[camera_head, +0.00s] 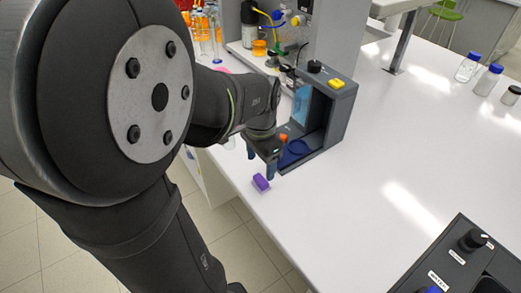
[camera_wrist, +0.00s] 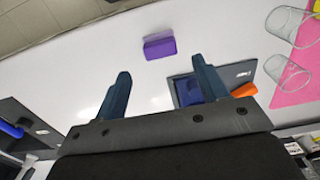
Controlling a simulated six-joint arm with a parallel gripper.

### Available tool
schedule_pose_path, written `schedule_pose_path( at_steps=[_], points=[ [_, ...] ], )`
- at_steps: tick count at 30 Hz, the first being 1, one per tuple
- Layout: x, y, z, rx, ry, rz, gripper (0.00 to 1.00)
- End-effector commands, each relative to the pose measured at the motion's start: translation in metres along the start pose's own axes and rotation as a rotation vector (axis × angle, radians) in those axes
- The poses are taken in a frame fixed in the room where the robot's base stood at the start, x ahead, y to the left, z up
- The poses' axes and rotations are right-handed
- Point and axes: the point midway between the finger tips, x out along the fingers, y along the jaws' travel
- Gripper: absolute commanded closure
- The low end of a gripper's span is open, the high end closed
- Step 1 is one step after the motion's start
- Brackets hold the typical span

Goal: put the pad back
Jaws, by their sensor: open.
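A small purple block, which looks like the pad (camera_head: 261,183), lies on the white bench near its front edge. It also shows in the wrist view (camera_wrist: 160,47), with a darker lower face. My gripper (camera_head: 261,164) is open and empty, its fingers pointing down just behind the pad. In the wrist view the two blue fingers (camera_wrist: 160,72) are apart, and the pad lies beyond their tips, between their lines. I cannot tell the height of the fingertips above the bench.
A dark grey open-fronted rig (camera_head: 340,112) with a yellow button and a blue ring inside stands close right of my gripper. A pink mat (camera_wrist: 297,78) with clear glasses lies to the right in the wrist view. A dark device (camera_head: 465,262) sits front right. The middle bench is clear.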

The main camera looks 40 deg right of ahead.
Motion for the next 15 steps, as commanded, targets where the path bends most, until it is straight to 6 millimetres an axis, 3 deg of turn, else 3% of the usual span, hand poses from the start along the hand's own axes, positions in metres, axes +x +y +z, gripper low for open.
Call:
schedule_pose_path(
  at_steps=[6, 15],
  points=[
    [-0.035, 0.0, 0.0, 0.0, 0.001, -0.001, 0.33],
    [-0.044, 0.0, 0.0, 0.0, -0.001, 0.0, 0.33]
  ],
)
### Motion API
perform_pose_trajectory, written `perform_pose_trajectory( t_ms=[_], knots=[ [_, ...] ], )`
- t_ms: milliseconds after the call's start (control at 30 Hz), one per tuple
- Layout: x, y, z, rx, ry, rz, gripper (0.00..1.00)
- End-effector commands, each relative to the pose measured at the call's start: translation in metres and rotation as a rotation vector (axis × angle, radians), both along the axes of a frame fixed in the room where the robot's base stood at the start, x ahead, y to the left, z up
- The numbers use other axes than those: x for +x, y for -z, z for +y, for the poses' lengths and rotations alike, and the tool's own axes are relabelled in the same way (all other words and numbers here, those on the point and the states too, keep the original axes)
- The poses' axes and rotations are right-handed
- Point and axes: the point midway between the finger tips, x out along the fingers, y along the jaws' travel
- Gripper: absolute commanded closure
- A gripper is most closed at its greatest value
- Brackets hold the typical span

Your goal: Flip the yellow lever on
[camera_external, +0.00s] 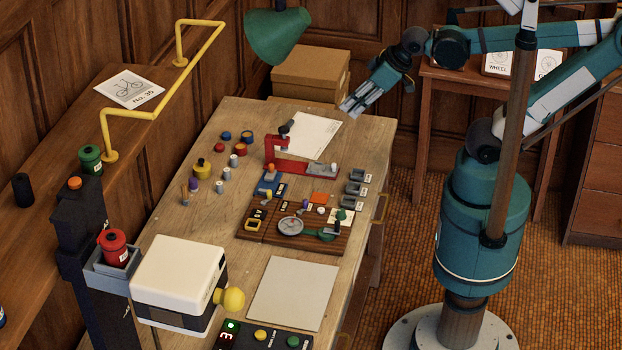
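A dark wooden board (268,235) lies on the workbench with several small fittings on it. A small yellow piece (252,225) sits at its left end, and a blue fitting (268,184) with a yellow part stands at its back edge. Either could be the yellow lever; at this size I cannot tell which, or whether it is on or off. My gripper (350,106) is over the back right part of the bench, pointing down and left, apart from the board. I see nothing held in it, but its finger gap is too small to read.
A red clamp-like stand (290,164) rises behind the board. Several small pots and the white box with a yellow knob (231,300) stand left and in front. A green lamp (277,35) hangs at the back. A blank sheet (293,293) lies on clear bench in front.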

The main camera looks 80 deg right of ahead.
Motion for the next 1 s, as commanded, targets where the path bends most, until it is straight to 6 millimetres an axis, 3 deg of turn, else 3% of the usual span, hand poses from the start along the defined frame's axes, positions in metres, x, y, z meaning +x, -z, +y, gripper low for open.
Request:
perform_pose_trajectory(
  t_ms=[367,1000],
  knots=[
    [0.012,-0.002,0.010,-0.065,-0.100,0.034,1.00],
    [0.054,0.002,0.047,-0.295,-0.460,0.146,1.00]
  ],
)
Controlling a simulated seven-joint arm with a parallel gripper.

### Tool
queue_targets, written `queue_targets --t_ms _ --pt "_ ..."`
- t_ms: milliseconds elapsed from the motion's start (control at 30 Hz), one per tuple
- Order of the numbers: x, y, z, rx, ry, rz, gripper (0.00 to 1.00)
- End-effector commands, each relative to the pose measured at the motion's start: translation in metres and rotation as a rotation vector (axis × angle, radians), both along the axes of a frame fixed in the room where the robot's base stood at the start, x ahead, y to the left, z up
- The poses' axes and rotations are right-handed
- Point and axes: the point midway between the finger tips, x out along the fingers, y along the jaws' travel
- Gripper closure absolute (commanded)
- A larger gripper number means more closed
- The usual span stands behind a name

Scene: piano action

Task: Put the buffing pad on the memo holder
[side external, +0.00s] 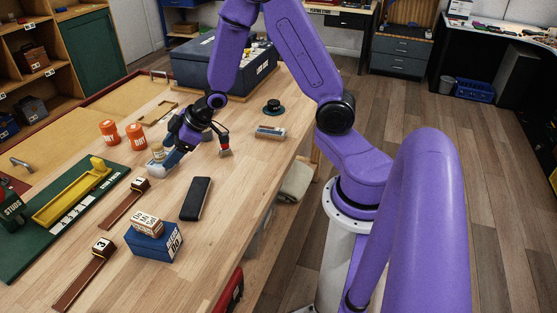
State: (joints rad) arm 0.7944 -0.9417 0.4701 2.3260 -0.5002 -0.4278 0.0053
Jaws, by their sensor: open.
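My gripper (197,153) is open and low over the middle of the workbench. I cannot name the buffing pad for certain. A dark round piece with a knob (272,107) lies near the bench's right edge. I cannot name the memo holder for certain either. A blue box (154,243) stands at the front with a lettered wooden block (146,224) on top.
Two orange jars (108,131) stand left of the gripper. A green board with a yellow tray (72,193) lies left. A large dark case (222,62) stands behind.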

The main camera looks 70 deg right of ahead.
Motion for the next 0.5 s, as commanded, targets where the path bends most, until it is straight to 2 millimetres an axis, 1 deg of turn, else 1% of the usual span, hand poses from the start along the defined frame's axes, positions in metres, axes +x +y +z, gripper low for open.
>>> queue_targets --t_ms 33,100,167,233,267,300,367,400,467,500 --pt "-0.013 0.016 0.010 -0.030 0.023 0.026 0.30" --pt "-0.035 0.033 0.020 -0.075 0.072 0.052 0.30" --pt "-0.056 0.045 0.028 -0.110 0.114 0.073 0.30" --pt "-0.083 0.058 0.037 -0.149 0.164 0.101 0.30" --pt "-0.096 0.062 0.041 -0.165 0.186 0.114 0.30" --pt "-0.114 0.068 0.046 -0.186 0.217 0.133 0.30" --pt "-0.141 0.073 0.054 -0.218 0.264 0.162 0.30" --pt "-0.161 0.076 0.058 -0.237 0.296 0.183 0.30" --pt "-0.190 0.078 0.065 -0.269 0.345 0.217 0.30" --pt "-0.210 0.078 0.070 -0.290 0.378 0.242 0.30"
○ ○ ○
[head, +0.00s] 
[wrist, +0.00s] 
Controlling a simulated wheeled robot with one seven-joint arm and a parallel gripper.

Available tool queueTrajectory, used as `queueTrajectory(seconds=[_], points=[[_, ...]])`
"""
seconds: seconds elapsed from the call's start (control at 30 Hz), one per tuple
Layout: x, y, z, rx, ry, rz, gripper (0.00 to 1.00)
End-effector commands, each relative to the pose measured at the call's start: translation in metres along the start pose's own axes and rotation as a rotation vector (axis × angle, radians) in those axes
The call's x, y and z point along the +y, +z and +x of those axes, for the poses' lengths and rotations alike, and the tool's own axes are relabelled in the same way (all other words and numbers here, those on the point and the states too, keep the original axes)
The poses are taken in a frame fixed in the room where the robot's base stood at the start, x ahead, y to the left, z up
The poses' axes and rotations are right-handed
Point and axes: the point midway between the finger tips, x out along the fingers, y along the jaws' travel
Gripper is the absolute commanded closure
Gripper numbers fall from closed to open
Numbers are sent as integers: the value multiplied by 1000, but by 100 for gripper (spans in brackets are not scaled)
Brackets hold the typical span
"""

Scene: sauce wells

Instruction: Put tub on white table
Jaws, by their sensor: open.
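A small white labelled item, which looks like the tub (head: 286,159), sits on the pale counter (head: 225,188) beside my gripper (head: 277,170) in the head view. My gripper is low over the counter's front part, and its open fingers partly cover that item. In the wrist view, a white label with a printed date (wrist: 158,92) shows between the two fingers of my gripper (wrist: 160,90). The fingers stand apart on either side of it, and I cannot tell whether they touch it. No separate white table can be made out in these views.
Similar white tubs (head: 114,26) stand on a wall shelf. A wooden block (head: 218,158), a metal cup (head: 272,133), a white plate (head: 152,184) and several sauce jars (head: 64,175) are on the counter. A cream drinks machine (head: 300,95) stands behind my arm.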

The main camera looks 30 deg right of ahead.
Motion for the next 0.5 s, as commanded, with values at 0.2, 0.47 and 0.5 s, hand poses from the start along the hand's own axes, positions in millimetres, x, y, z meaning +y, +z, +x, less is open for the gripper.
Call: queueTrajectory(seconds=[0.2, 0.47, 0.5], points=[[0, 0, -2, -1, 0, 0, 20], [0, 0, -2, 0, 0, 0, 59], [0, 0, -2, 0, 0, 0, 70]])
○ ○ ○
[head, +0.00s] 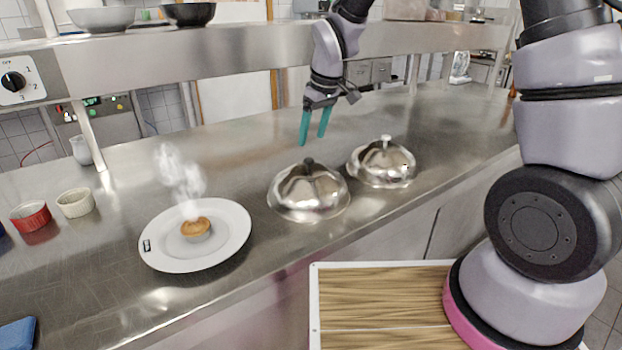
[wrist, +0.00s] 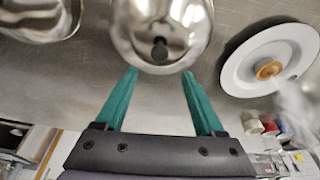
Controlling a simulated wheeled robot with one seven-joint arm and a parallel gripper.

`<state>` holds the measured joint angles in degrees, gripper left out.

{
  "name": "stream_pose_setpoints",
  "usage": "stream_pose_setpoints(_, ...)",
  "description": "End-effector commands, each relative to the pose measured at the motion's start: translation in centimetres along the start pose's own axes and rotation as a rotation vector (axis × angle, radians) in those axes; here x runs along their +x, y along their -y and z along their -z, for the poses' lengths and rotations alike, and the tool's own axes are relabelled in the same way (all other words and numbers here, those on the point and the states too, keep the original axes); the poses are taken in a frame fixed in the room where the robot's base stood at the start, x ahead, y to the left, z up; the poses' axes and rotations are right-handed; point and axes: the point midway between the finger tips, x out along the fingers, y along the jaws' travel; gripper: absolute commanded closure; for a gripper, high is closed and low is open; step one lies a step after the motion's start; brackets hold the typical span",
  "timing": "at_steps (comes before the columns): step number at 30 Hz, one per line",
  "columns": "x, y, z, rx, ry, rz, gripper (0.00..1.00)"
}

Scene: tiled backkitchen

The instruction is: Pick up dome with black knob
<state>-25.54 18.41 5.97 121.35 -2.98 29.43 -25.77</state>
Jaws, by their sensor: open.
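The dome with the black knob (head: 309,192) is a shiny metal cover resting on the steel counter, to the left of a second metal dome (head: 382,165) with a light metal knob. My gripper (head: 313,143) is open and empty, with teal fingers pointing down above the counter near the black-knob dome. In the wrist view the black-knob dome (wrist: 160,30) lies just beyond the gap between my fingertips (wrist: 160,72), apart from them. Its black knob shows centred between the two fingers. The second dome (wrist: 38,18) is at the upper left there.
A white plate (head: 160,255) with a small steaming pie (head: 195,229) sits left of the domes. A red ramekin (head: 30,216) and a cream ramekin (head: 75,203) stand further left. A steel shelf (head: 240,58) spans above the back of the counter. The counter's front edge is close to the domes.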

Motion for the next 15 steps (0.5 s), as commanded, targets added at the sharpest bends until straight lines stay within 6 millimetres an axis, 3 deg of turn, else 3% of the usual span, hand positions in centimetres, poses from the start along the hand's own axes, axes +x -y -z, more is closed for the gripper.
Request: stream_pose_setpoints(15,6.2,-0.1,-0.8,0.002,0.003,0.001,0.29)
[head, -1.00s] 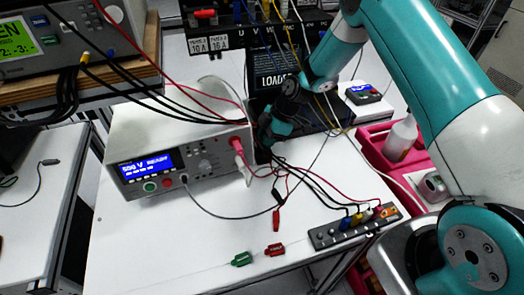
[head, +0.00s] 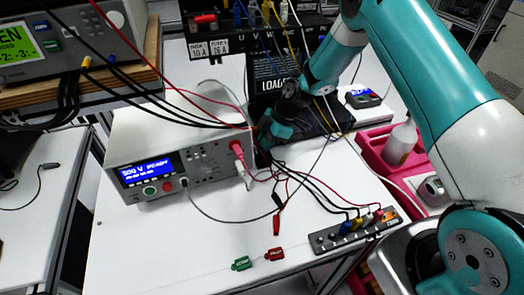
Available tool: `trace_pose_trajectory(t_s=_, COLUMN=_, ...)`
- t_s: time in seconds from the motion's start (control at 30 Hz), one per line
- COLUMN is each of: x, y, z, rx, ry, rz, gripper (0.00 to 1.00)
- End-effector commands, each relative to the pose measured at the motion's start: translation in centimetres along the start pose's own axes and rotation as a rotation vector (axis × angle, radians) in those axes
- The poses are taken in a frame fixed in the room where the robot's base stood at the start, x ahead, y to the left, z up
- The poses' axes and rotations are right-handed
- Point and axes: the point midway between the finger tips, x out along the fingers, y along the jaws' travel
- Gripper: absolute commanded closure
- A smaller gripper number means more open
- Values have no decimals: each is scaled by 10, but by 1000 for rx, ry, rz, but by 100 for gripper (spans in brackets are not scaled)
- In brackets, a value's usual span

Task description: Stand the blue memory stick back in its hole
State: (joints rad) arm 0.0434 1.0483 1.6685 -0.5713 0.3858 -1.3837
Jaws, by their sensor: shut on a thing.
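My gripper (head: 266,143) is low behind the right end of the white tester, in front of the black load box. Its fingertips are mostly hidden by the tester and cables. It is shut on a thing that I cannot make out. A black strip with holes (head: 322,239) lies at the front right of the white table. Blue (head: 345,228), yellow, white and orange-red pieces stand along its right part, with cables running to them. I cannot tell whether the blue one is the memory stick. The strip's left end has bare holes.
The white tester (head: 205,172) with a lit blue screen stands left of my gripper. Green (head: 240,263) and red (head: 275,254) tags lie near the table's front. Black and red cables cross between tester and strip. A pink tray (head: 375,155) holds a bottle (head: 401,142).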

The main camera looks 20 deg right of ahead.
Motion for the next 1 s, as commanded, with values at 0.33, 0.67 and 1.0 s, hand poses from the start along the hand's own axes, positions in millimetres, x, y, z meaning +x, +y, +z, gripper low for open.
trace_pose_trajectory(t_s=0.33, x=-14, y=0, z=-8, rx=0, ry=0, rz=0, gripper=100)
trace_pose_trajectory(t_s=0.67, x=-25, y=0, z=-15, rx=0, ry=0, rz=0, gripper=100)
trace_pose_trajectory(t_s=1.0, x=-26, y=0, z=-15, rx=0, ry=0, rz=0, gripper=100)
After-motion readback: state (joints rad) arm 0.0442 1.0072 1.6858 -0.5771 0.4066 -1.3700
○ ○ ○
> _Stated problem_
Identify each line in the records above containing the word "taken"; copy those lines.

> _Answer in full_
- The poses are taken in a frame fixed in the room where the robot's base stood at the start, x ahead, y to the left, z up
The poses are taken in a frame fixed in the room where the robot's base stood at the start, x ahead, y to the left, z up
  "description": "End-effector commands, each relative to the pose measured at the motion's start: translation in centimetres along the start pose's own axes and rotation as a rotation vector (axis × angle, radians) in those axes; here x runs along their +x, y along their -y and z along their -z, for the poses' lengths and rotations alike, and the tool's own axes are relabelled in the same way (all other words and numbers here, those on the point and the states too, keep the original axes); the poses are taken in a frame fixed in the room where the robot's base stood at the start, x ahead, y to the left, z up; the poses' axes and rotations are right-handed; point and axes: the point midway between the finger tips, x out along the fingers, y along the jaws' travel; gripper: absolute commanded closure; for a gripper, high is closed and low is open; step one lies a step after the motion's start; brackets hold the typical span",
- The poses are taken in a frame fixed in the room where the robot's base stood at the start, x ahead, y to the left, z up

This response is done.